**REQUIRED TASK:** Copy the data word for word, keeping every line.

**INFORMATION SHOWN:**
+++++

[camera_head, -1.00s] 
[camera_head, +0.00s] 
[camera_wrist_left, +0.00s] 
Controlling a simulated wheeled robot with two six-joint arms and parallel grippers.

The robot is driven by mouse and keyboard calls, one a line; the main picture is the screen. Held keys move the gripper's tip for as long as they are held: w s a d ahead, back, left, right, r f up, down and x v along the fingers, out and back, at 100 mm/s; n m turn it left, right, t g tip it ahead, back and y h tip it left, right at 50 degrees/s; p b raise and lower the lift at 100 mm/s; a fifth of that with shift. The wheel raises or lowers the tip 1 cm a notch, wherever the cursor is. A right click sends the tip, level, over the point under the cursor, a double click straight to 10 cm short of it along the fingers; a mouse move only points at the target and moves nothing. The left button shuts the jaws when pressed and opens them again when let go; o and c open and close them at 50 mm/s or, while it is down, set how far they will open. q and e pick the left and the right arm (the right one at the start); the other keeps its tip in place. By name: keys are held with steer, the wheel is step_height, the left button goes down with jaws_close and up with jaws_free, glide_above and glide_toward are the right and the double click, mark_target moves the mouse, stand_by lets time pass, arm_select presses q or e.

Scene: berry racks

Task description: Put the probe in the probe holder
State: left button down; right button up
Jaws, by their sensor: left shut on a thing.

+++++

**ANSWER TO THE PROBLEM:**
[camera_head, -1.00s] 
[camera_head, +0.00s] 
[camera_wrist_left, +0.00s] 
Controlling a simulated wheeled robot with two six-joint arms and parallel grippers.

The robot is driven by mouse and keyboard calls, one a line; the main picture is the screen. Held keys move the gripper's tip for as long as they are held: w s a d ahead, back, left, right, r f up, down and x v along the fingers, out and back, at 100 mm/s; n m turn it left, right, t g tip it ahead, back and y h tip it left, right at 50 degrees/s; p b raise and lower the lift at 100 mm/s; a fifth of that with shift. The wheel raises or lowers the tip 1 cm a notch, wherever the cursor is. A right click sends the tip, level, over the point under the cursor, a double click straight to 10 cm short of it along the fingers; a mouse move only points at the target and moves nothing. The left button shuts the jaws when pressed and opens them again when let go; o and c open and close them at 50 mm/s or, while it is down, set how far they will open. q and e pick the left and the right arm (the right one at the start); the other keeps its tip in place. By name: keys are held with steer, the wheel is step_height, the left button goes down with jaws_close and up with jaws_free, glide_above and glide_toward are the right and the double click, mark_target moves the mouse, stand_by lets time pass, arm_select presses q or e.

Scene: berry racks

Task description: Put the probe in the probe holder
State: left button down; right button up
Jaws, by their sensor: left shut on a thing.

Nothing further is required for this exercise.